Cellular networks (4G, 5G, and beyond), the only large-scale wireless network infrastructure on par with the Internet, play an indispensable role in supporting not only daily voice, text, and data services but also critical services such as emergency services. Emergency communication over cellular networks is a vital part of our nation’s emergency response and disaster preparedness system. To maximize emergency service availability, there are some special requirements from standard organizations and administrative authorities. For example, in the U.S., the Federal Communications Commission (FCC) stipulates that cellular carriers must transmit all wireless 911 calls without call validation to Public Safety Answering Points (PSAPs). The 3GPP standard provides emergency services with higher priority than non-emergency services and enables them across all available radio access technologies, generations, and operators. Therefore, ideally, by design, users are supposed to access emergency services anytime and anywhere, as long as wireless coverage is available.

However, it is very challenging to support such emergency communications. An operational cellular infrastructure usually comprises multiple generations of cellular networks, such as 5G Standalone, 5G Non-Standalone, 4G, and 3G, using different radio access technologies, including 5G NR (New Radio), 4G E-UTRA (Evolved Universal Terrestrial Radio Access), or even public/private Wi-Fi networks. However, the security mechanisms and supported services of different generations are not equally reliable. Moreover, to maximize emergency service support, networks must permit some insecure operations, such as allowing anonymous emergency access for roaming users or users without mobile subscriptions. These special operations, while essential, similar to backdoors, introducing potential attack surfaces. Even more threatening, emergency and non-emergency services share the same underlying infrastructure. Therefore, any design flaw in emergency services can compromise the security and reliability of the entire mobile ecosystem. Despite their importance, emergency services remain underexplored, as prior work mainly targets user equipment or simulated DoS attacks, lacking systematic study of such critical infrastructure.

This dissertation presents our research on powering the infrastructure for critical services to ensure secure and reliable emergency communications over cellular networks. We highlight our research insights and findings on: (1) identifying design defects in cellular emergency service standards, and (2) investigating the security and reliability of operational emergency services in the U.S. and other countries/areas, along with the technical challenges we encountered and our approaches to addressing them. Our results show that, from a security perspective, operational cellular emergency services are not only abusable but also deniable. For example, an adversary can block a victim's emergency calls by sending just a single message to the carrier network. Adversaries without purchasing any mobile subscription can obtain free data, voice, and text services through the high-priority emergency communication channel. Even more threatening, our study also reveals that, in some situations, with sufficient wireless coverage, emergency calls cannot be made within 2 minutes, whereas non-emergency calls at the same locations can be made within 3-6 seconds. Finally, we conclude our existing research on studying critical emergency services, discuss new challenges and opportunities for safeguarding next-generation emergency services, and outline future research directions.

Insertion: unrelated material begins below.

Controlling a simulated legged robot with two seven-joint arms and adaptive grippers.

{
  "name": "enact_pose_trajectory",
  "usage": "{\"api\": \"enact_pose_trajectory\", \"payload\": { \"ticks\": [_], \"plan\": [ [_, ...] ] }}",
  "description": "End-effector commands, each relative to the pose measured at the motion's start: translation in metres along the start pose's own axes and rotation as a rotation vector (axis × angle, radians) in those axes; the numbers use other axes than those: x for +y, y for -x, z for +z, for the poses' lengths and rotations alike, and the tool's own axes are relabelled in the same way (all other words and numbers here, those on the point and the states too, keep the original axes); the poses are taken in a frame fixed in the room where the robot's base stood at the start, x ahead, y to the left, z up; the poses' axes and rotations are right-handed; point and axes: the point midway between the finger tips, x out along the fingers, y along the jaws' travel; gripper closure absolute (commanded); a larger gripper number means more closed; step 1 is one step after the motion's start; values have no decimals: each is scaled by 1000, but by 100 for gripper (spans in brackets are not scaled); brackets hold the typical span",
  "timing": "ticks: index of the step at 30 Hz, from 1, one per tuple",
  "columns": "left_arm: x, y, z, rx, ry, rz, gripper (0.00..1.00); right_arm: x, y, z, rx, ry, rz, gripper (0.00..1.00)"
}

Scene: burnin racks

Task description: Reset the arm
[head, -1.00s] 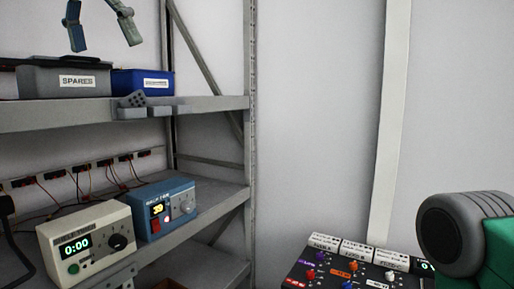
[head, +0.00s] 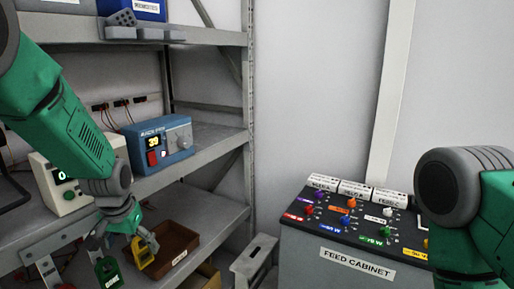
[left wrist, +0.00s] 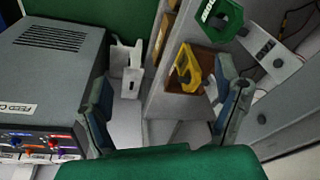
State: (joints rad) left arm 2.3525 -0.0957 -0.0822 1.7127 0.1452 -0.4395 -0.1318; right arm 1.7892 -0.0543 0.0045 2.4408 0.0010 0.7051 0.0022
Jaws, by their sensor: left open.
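My left arm comes in from the left in the head view. My left gripper (head: 124,238) points down in front of the rack's lower part, near a yellow tag (head: 146,250) and a green tag (head: 108,272). In the left wrist view the two fingers of my left gripper (left wrist: 164,100) stand wide apart with nothing held between them. The yellow tag (left wrist: 187,68) shows beyond the gap, close to one finger, and the green tag (left wrist: 218,20) is farther up. My right arm shows at the right edge of the head view; its gripper is out of view.
A metal rack (head: 215,142) holds a blue timer box (head: 160,143) and a cream box (head: 62,188), partly behind my arm. A brown tray (head: 176,245) sits low. The feed cabinet (head: 335,250) with coloured knobs stands right; a grey step stool (head: 253,258) stands between.

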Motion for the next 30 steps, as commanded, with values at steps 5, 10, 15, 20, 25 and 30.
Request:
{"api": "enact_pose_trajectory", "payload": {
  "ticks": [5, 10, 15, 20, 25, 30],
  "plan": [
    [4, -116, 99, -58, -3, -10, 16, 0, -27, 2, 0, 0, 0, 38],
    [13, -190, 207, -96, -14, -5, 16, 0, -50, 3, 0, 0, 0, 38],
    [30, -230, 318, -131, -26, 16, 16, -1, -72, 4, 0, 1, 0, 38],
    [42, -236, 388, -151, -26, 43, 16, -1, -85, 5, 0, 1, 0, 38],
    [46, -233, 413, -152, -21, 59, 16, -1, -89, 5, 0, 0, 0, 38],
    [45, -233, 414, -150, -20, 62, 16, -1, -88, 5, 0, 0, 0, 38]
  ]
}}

The significance of this dissertation is threefold: (1) It presents a systematic methodology that integrates model checking and empirical experiments to uncover design flaws in cellular networking standards; (2) It explores and addresses real-world critical emergency service problems, with the discovered defects experimentally validated across three U.S. and two Taiwan carriers; and (3) We have reported the discovered issues and flaws to operators and standards organizations with the proposed solutions. Our research work has been recognized in several ways from both academia and industry, such as MobiCom Best Community Paper Award Runner Up (2022), ACM GetMobile research highlights (2023), SIGMOBILE research highlights (2024), and AT&T Security Award. The lessons learned offer valuable insights for improving systems and services for billions of mobile users.